First, three constants are defined to represent the offsets to each register in the parallel port electronics.

The InitPrinter BYTE array stores the commands to initialize the printer. Each line has one command and its parameters. First, the Control port INIT# line is set low by writing 0xC8 using the PHDIO_WRITE command. The PHDIO_DELAY command then waits for 60µs. The INIT# signal is set high. The write value of 0xDC also selects the printer and enables interrupts. A further delay of 60us completes the operation.

The DeviceIoControl Win32 function is used to issue the IOCTL_PHDIO_RUN_CMDS IOCTL. This IOCTL runs the given commands straightaway. The InitPrinter array is passed as the input to the IOCTL. IOCTL_PHDIO_RUN_CMDS can optionally be passed an output buffer.
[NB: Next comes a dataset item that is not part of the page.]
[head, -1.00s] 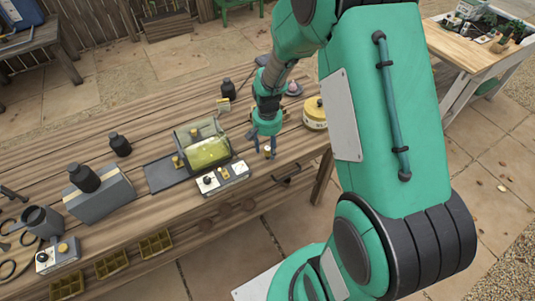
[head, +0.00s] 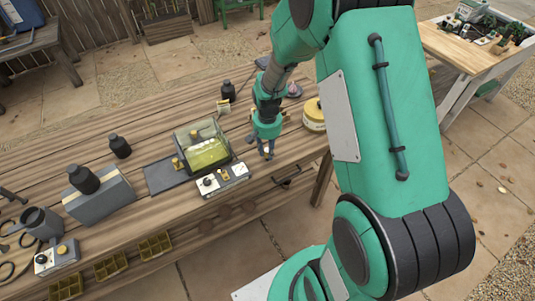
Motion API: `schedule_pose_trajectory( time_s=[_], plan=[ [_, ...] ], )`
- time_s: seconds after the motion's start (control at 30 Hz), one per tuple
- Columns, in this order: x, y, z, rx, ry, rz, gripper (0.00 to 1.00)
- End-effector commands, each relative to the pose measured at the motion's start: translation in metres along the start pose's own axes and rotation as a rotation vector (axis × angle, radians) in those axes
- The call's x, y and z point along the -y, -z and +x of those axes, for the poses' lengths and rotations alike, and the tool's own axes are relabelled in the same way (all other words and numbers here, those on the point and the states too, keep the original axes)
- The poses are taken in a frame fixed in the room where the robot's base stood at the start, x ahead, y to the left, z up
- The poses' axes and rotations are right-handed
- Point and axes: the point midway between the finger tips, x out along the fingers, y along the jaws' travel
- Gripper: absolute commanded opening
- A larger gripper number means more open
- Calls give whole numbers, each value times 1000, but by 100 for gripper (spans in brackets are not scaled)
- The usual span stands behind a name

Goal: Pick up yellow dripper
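My gripper (head: 266,152) points down over the wooden bench, to the right of the clear box with the yellow-green content. Its fingers are close together around a small pale and yellowish piece (head: 267,150), which looks like the yellow dripper. The fingers hide most of this piece, and the view is too small to tell whether it touches the bench top.
The clear box (head: 203,147) stands on a dark mat (head: 163,177), behind a light switch box (head: 222,180). A yellow tin (head: 314,117) stands to the right of my gripper. Black bottles (head: 119,146) and a grey case (head: 100,200) are on the left. The bench's front edge is close by.

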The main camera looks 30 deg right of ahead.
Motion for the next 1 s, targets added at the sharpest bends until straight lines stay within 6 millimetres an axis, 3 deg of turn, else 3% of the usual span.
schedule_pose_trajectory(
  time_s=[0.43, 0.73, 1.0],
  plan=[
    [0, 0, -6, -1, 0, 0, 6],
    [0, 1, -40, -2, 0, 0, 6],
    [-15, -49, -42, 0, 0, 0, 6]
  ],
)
If there is an output buffer that is big enough, the first two 16-bit words in the output indicate any problems that the WdmIo driver found. The first word is an error code. The second word is the zero-based index into the command buffer in which the problem was found. Both are zero if there were no problems. The possible error codes are also found in Ioctl.h in the WdmIo\Sys directory.

The WdmIoTest code rather sloppily does not bother to check the returned error code. If using this driver for real, make sure that you check all error codes.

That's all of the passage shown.